Three years later the 11th moved to Ft. Benjamin Harrison, Indiana, for permanent station. There followed 17 years of garrison life.
In 1939, the 11th joined the 5th Division at Ft. McClellan, Alabama, and by 1942 the Wandering 11th was on its way to Iceland.
Out posting and defense of the Keflavik area in Iceland kept the troops busy for 15 months until the regiment moved to England in August 1942. Late in October the 11th moved into the bleak wet hills of Northern Ireland, where for eight months they trained for combat.

On the eve of the departure for the Normandy Beach head, the regiment was inspected by Generals Eisenhower and Patton. General Patton remarked “This is the fittest, roughest, readiest outfit that I’ve ever inspected.” At midnight on July 4, 1944, the 11th boarded the Transport Excelsion for the voyage to France, and on the afternoon of July 9 dropped anchor off the Coast of Normandy.

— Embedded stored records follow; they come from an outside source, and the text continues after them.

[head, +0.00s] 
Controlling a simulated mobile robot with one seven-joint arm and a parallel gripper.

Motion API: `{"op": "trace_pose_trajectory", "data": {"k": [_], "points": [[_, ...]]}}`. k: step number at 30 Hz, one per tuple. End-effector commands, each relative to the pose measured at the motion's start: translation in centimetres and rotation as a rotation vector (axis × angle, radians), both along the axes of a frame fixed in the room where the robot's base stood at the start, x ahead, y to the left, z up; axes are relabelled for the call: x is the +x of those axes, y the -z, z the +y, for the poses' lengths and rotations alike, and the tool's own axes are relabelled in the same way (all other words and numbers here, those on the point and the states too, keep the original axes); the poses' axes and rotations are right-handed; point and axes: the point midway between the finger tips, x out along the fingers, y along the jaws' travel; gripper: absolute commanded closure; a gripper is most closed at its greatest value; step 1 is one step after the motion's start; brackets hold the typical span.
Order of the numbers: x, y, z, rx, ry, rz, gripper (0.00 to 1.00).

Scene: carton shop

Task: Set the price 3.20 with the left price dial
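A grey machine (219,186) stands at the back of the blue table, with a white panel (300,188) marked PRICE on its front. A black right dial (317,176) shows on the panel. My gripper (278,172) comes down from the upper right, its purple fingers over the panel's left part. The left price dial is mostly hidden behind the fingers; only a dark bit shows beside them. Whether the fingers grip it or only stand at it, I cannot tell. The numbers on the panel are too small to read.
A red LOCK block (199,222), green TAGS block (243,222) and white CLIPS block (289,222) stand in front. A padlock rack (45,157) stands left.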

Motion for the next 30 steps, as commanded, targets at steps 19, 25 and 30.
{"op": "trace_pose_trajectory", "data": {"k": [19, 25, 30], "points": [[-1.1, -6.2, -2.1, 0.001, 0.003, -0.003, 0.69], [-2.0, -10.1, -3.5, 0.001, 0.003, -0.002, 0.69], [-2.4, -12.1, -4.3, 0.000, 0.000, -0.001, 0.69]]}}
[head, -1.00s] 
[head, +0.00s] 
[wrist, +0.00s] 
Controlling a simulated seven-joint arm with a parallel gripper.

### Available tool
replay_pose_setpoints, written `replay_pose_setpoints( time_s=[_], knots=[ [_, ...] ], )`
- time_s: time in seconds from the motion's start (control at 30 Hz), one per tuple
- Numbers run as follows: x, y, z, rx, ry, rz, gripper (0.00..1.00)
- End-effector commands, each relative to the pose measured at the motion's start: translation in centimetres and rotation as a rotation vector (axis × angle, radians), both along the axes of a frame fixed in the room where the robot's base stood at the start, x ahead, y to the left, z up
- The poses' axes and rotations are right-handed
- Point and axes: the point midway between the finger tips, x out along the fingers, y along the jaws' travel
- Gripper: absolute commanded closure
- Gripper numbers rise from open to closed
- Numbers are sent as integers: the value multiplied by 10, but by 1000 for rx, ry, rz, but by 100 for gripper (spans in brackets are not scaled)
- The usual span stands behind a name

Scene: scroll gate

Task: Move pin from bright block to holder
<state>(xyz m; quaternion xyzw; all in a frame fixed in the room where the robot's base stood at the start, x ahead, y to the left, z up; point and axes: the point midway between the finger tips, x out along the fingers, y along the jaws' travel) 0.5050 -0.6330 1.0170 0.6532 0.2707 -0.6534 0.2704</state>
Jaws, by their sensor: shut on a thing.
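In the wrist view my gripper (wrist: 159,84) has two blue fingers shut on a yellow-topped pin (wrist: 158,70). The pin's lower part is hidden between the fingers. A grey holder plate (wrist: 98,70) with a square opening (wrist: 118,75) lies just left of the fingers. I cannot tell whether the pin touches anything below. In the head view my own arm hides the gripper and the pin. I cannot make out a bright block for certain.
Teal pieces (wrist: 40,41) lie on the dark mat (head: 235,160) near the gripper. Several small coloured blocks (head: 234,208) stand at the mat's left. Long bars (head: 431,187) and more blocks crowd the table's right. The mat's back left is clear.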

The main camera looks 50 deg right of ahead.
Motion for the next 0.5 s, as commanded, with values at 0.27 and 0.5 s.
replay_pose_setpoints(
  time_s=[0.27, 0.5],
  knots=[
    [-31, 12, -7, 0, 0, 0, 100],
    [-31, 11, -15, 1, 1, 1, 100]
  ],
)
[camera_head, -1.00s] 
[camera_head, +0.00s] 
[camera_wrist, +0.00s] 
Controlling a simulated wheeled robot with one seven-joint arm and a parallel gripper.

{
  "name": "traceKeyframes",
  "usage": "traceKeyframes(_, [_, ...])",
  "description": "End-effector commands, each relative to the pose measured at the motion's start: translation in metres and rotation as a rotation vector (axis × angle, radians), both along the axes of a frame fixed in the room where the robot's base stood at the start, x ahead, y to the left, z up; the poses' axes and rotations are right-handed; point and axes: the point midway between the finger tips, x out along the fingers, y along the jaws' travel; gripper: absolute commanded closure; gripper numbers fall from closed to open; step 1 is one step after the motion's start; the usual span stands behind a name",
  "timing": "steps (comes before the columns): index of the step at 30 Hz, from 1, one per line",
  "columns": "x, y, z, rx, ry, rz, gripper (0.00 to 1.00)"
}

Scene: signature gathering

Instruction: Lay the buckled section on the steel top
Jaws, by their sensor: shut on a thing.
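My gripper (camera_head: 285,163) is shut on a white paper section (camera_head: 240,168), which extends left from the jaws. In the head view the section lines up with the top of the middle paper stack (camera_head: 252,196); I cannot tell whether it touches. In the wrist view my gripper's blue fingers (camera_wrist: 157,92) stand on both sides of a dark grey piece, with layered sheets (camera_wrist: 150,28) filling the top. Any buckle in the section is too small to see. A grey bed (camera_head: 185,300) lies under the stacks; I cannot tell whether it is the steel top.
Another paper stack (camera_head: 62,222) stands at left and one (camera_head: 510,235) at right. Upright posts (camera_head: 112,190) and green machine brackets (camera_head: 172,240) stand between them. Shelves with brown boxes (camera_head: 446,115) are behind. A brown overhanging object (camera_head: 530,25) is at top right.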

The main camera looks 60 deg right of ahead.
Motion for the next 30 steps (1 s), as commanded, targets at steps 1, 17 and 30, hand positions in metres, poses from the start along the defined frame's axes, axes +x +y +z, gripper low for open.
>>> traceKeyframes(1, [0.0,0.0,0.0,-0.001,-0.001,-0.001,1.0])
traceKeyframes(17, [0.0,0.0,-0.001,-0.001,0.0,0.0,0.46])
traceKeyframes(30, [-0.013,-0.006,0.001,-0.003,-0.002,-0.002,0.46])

From Normandy, the 11th swept through Northern France, The Ardennes‐Alsace, Central Europe and the Rhineland to aid in the defeat of the Axis Powers. For their action, all companies of the 2d Battalion were entitled to a streamer in the colors of the French Croixe de Guerre with palm embroidered “Fountainebleau.” By the latter part of July 1946, the 11th had returned to the United States after four continuous years of war and occupation.

The regiment operated in Cam Lo, Dong Ha, Quang Tri, and Khe Sanh during the Vietnam War. The 11th Infantry took part in defeating the North Vietnamese Army’s Tet 1969 offensive and was involved in numerous counterattacks during the same year. During the Sanctuary Counteroffensive in Cambodia the 11th Infantry disrupted North Vietnamese operations in the country. The regiment was inactivated in 1972 at Fort Carson, Colorado.

The 11th Infantry was reactivated and transferred in 1987 to the Infantry School at Fort Benning, Georgia. 2nd Battalion currently serves as the Infantry Basic Officer Leader Course which trains and develops every Infantry Lieutenant for the U.S. Army.